I numeri del dissesto in Italia sono spaventosi: 485.000 frane mappate; 6,9% del territorio nazionale a rischio frana; 5.708 comuni a rischio idrogeologico di cui 2.940 a rischio molto elevato. Il 21,1% dei comuni ha nel proprio territorio aree franabili, il 15,8% aree alluvionabili e il 32,0% aree a dissesto misto (aree franabili+aree alluvionabili). Ben 992.403 italiani sono direttamente esposti al rischio frane. Il 30% dei suoli ha un rischio di erosione superiore alla soglia di tollerabilità.
In Abruzzo quasi 17.000 siti sono a rischio con oltre 1.500 kmq di superficie con dissesti. Passando alla cementificazione del suolo in Italia le superfici coperte in maniera permanente con materiali impermeabili sono passate dal 2,38% al 6,34%, con un incessante consumo di suolo (quasi 100 ettari al giorno tra il 1999 e il 2006).
D'altro lato in Italia esistono tantissimi geositi, aree di estremo interesse scientifico e paesaggistico collegate ad emergenze geologiche peculiari e rare, come i Calanchi di Atri.
Nella Banca dati dell'ISPRA sono stati censiti 3.000 geositi: una ricchezza notevole per il Paese, che a volte è stata valorizzata da circuiti turistici internazionali.
L'Italia è in Europa uno dei paesi con maggiori problemi di dissesto idrogeologico. La stessa provincia di Teramo ha subito pesantissimi danni alcuni mesi fa dimostrando la vulnerabilità di territori ormai troppo urbanizzati.
Per questo l'Oasi WWF dei Calanchi di Atri (TE) ha organizzato il convegno “Strumenti ed approcci sostenibili per la difesa del suolo” con relatori di organismi nazionali ed internazionali il prossimo 16 e 17 settembre al Teatro Comunale di Atri (TE).
Dichiara Cesare Crocetti, responsabile del Progetto Geomorfologico dell'Oasi WWF Calanchi di Atri: “I Calanchi di Atri sono fenomeni erosivi conosciuti in tutto il mondo, una peculiarità naturalistica e paesaggistica oggi tutelata dall'Oasi del WWF. Studiosi di vari Paesi si sono interessati a quest'area e tanti turisti la visitano ogni anno. L'area protetta ha attivato da tempo il Progetto Geomorfologico, la cui prima fase si chiude con questo convegno scientifico.
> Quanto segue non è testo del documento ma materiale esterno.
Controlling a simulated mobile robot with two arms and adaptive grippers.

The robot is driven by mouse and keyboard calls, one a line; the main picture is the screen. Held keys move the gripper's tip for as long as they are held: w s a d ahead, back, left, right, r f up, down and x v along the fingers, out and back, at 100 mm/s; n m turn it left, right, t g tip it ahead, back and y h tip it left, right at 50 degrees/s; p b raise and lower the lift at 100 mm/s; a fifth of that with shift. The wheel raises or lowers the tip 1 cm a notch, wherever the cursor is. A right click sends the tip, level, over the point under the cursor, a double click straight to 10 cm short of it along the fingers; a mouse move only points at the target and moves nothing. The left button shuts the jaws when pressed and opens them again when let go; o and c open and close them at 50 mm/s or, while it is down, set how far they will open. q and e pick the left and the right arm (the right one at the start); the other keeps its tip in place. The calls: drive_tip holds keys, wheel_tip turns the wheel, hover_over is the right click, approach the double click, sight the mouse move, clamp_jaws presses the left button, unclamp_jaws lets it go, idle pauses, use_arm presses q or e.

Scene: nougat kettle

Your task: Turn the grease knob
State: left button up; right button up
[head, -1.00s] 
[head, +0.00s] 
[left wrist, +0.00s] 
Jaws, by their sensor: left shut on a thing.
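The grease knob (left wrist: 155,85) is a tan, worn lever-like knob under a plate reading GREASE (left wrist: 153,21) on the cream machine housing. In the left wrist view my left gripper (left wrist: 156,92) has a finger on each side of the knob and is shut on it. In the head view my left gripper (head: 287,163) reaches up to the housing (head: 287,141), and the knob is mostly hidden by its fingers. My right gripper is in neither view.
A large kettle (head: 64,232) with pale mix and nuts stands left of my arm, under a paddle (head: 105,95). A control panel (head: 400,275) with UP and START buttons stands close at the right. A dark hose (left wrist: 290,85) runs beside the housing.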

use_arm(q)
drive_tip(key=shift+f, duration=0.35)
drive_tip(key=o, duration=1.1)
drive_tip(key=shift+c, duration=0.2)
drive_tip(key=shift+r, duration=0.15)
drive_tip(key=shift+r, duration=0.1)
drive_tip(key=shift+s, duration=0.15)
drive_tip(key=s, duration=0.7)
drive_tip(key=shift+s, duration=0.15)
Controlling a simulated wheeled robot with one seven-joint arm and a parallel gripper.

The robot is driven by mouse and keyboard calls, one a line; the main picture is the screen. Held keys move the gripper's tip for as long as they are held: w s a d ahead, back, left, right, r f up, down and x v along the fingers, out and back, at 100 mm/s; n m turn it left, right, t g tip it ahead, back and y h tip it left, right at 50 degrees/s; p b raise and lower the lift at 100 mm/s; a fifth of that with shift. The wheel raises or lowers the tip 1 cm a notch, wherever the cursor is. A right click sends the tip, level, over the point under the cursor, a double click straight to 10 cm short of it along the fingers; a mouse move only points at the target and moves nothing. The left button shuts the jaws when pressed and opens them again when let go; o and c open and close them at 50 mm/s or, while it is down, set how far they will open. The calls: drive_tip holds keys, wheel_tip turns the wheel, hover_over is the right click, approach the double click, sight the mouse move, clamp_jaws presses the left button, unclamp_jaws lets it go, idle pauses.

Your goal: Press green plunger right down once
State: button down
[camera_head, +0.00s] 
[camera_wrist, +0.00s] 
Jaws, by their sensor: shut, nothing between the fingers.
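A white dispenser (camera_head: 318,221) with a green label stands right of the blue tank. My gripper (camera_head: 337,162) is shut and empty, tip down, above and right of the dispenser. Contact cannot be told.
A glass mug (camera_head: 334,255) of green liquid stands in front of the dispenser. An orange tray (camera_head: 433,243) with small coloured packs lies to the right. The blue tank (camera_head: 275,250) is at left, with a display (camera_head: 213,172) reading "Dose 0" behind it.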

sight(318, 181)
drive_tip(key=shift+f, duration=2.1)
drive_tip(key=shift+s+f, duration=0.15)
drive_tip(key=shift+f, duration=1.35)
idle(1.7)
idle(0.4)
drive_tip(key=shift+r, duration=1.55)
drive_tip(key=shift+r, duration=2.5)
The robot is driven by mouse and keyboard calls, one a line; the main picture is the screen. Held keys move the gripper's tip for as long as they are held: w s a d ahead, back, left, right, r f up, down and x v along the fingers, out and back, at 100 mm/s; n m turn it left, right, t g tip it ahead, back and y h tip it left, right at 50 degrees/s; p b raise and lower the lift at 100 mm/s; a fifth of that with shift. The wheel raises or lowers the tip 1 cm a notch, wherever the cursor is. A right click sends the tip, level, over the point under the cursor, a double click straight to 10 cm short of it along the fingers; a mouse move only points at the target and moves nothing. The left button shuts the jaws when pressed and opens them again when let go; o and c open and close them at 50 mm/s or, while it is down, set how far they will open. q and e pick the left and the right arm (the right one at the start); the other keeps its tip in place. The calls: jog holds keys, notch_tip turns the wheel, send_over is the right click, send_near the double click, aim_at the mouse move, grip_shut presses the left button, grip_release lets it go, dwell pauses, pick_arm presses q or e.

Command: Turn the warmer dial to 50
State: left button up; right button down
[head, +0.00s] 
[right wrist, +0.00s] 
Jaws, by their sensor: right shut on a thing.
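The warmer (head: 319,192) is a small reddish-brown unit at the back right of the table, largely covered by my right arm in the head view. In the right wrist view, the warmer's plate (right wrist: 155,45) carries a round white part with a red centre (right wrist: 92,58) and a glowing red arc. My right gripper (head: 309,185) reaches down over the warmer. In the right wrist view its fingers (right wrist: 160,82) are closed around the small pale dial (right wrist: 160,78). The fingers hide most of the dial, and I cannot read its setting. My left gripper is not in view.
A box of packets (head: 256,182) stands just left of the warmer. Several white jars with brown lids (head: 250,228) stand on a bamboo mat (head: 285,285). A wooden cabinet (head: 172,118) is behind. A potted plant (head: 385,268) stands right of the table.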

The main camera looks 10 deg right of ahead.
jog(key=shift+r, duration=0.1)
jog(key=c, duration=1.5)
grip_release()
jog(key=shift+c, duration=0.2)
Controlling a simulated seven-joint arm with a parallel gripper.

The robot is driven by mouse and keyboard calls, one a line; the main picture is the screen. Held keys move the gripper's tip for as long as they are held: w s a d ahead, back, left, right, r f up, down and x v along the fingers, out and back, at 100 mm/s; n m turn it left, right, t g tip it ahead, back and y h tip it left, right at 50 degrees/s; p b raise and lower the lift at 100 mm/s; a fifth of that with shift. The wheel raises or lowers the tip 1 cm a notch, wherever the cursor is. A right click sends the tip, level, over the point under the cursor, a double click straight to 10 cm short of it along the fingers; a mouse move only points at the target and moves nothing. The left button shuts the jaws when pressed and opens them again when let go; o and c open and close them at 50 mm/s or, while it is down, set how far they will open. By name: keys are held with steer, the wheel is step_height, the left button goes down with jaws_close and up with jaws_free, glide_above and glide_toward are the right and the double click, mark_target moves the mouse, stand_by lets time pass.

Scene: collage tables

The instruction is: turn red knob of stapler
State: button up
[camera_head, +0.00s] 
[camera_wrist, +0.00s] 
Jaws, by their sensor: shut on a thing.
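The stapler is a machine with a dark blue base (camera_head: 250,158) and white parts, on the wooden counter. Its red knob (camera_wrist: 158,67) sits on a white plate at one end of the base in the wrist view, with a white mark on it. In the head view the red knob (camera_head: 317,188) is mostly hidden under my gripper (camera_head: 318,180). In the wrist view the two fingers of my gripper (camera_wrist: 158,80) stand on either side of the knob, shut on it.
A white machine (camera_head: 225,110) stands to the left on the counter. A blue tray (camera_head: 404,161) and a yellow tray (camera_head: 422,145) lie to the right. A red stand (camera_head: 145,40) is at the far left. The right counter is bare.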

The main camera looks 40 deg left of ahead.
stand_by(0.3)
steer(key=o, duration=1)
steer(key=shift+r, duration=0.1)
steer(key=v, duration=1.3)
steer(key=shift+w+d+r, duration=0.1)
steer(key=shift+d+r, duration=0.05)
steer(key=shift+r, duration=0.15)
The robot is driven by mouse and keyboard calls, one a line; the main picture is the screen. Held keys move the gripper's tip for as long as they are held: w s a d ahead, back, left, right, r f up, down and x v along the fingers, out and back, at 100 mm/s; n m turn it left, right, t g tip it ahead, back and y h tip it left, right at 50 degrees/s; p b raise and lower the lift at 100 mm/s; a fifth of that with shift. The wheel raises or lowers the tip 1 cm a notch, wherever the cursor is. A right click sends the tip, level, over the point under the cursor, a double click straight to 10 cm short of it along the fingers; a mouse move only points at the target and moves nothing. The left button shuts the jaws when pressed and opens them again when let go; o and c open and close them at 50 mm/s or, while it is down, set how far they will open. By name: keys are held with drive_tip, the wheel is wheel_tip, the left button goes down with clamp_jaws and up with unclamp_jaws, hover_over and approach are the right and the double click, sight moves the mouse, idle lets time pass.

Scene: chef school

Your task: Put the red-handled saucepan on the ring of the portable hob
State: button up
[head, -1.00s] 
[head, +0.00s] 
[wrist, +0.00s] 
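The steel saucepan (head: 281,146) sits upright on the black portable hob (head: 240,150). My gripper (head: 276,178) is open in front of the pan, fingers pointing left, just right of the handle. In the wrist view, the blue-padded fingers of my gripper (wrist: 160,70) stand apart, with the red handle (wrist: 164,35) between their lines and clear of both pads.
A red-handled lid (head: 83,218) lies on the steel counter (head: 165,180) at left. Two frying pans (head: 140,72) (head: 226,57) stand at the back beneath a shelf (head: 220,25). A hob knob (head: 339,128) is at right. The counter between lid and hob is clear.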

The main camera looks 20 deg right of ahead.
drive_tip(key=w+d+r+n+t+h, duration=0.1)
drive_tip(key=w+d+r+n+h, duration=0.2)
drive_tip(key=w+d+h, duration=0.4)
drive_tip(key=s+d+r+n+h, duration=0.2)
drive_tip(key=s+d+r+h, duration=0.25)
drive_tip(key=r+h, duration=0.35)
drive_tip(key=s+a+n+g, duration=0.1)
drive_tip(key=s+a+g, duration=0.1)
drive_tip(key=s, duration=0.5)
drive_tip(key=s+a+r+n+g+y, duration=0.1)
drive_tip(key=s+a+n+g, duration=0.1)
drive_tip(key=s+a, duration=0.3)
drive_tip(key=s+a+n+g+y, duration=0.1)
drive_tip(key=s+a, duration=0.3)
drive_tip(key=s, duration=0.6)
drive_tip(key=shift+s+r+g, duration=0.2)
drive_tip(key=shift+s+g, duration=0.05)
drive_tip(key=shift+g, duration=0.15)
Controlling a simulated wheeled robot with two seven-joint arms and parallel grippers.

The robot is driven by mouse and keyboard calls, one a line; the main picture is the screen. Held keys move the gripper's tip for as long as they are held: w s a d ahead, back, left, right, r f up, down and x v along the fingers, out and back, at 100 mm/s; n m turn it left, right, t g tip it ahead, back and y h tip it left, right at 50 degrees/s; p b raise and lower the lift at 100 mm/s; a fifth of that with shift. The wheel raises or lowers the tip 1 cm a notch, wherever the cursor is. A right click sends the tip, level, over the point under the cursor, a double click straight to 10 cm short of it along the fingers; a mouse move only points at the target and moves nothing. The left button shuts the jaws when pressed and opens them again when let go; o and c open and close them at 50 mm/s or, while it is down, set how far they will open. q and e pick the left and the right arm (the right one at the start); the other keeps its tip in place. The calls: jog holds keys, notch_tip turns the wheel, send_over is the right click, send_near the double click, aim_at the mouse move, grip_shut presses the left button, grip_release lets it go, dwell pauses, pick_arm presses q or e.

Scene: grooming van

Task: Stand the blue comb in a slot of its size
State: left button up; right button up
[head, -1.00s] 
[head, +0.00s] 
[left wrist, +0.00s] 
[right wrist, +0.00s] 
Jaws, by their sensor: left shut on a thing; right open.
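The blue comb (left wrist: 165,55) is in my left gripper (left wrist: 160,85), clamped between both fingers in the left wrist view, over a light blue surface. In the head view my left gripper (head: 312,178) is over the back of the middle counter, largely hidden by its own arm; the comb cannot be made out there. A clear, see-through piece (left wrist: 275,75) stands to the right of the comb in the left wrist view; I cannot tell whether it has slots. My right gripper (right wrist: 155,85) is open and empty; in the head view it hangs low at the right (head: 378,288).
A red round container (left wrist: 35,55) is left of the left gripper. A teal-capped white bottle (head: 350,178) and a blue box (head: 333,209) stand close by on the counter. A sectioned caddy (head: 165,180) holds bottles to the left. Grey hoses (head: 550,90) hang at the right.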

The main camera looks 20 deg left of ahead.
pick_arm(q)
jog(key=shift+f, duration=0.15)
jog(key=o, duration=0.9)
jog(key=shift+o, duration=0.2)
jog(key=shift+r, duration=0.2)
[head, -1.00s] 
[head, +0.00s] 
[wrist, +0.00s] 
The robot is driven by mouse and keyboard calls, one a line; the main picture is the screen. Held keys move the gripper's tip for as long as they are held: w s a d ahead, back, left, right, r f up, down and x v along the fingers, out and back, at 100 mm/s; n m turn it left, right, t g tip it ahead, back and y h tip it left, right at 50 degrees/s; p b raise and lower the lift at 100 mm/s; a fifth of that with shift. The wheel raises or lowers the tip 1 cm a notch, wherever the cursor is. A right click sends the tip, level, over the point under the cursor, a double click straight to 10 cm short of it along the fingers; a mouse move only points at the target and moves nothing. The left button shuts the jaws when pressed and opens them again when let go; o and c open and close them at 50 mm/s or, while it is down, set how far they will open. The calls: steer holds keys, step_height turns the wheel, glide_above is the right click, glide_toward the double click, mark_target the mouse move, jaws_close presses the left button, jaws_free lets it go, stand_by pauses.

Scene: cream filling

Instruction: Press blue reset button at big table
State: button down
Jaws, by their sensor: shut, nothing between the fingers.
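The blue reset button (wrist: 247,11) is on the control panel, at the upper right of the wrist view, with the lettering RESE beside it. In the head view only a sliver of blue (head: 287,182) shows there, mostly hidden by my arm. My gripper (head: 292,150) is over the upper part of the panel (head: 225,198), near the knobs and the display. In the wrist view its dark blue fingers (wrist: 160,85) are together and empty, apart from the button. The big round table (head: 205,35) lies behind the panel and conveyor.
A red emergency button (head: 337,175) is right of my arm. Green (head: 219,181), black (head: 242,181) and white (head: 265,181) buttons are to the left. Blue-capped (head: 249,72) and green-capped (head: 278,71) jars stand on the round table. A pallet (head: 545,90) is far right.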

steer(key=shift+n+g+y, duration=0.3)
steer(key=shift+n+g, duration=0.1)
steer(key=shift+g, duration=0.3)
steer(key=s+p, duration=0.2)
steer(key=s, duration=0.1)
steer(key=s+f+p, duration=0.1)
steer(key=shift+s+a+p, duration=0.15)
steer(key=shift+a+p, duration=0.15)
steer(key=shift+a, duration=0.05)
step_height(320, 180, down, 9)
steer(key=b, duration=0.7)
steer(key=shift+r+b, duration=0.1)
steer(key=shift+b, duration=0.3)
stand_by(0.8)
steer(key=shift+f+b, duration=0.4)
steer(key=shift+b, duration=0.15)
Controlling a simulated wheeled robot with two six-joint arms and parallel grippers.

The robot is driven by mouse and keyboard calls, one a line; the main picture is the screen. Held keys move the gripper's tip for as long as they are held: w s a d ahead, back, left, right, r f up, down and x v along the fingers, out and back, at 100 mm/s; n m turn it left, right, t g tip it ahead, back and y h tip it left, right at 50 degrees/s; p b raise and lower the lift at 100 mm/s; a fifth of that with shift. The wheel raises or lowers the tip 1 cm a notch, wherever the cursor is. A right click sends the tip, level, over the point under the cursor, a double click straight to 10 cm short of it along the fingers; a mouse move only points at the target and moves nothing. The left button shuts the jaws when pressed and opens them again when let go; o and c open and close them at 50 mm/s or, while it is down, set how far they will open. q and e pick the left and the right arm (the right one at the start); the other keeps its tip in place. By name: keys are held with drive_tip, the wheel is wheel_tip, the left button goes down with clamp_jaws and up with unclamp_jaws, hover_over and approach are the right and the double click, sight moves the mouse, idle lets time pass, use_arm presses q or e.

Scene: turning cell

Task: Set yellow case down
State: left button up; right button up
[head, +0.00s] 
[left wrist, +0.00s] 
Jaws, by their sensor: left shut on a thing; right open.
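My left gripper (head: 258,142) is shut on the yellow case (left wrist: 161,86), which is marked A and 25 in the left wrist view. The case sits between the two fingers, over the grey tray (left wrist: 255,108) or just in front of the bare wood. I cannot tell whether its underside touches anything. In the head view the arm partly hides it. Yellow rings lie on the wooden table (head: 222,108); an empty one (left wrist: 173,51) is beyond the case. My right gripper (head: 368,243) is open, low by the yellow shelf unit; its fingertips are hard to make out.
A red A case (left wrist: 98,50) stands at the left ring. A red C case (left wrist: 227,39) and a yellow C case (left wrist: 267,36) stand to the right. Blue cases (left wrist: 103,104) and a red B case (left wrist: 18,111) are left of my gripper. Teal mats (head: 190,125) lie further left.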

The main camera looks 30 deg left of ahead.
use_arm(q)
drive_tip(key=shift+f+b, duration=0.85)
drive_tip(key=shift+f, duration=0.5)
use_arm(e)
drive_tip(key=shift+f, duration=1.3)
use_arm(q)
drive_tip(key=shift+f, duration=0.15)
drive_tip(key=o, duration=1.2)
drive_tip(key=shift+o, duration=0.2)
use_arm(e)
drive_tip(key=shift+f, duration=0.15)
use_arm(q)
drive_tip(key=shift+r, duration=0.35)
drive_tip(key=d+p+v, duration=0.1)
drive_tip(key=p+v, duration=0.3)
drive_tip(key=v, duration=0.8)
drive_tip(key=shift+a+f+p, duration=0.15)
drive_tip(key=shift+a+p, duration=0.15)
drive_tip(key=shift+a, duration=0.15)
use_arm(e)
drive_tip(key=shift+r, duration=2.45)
Abbiamo coinvolto scuole e agricoltori per spiegare come mitigare il rischio frana, abbiamo realizzato due cantieri didattici durante altrettanti corsi rivolti a tecnici del settore per divulgare le metodologie di gestione del rischio con l'ingegneria naturalistica. Con la produzione di video e pubblicazioni e un sito web dedicato abbiamo cercato di divulgare le conoscenze circa le migliori tecniche da utilizzare per prevenire e gestire i rischi. Ora abbiamo invitato ospiti nazionali e stranieri che illustreranno lo stato dell'arte riguardo non solo il rischio idrogeologico ma anche le opportunità di valorizzazione dei meravigliosi ed unici geositi italiani”.
Per Dante Caserta, consigliere nazionale del WWF Italia, servono politiche ed azioni adeguate: “I dati dell'ISPRA che abbiamo citato sono ormai abbastanza noti, ma non si vedono azioni conseguenti. L'Europa nel 2007 ha promulgato la Direttiva 60 sulla Valutazione e Gestione del Rischio Alluvioni. Il WWF richiede da anni che la gestione di queste emergenze e la prevenzione sia effettuata cambiando l'approccio culturale e tecnologico. In primo luogo le persone che usano a vario titolo il territorio devono farlo con consapevolezza. Ad esempio, tecniche agricole scorrette, come l'aratura in profondità o il sovrapascolo, possono esacerbare i dissesti. In questo caso bisogna formare i cittadini e cambiare comportamenti rischiosi. Per i dissesti già in atto l'ingegneria naturalistica in moltissimi casi può risolvere situazioni rischiose senza provocare ulteriori danni ambientali, come accade frequentemente in Abruzzo ed in Italia con sconsiderati lavori di “pulizia” dei letti dei fiumi che alla fine peggiorano anche i rischi. Continuano però i tentativi per costruire in aree in cui il rischio è ormai accertato. Basti pensare al nuovo progetto per la realizzazione di enormi complessi commerciali sul fiume Pescara a Chieti, in cui una parte consistente è all'interno di una zona classificata a rischio esondazione, oppure alla nuova strada statale 17 proposta dall'ANAS in piena area a rischio alluvione del fiume Aterno a L'Aquila. Lo stesso vale per l'occupazione del suolo: i piani regolatori di tutti i comuni abruzzesi continuano a contenere previsioni edificatorie immense, del tutto insostenibili. Serve un cambio di rotta radicale in un paese ad enorme rischio”.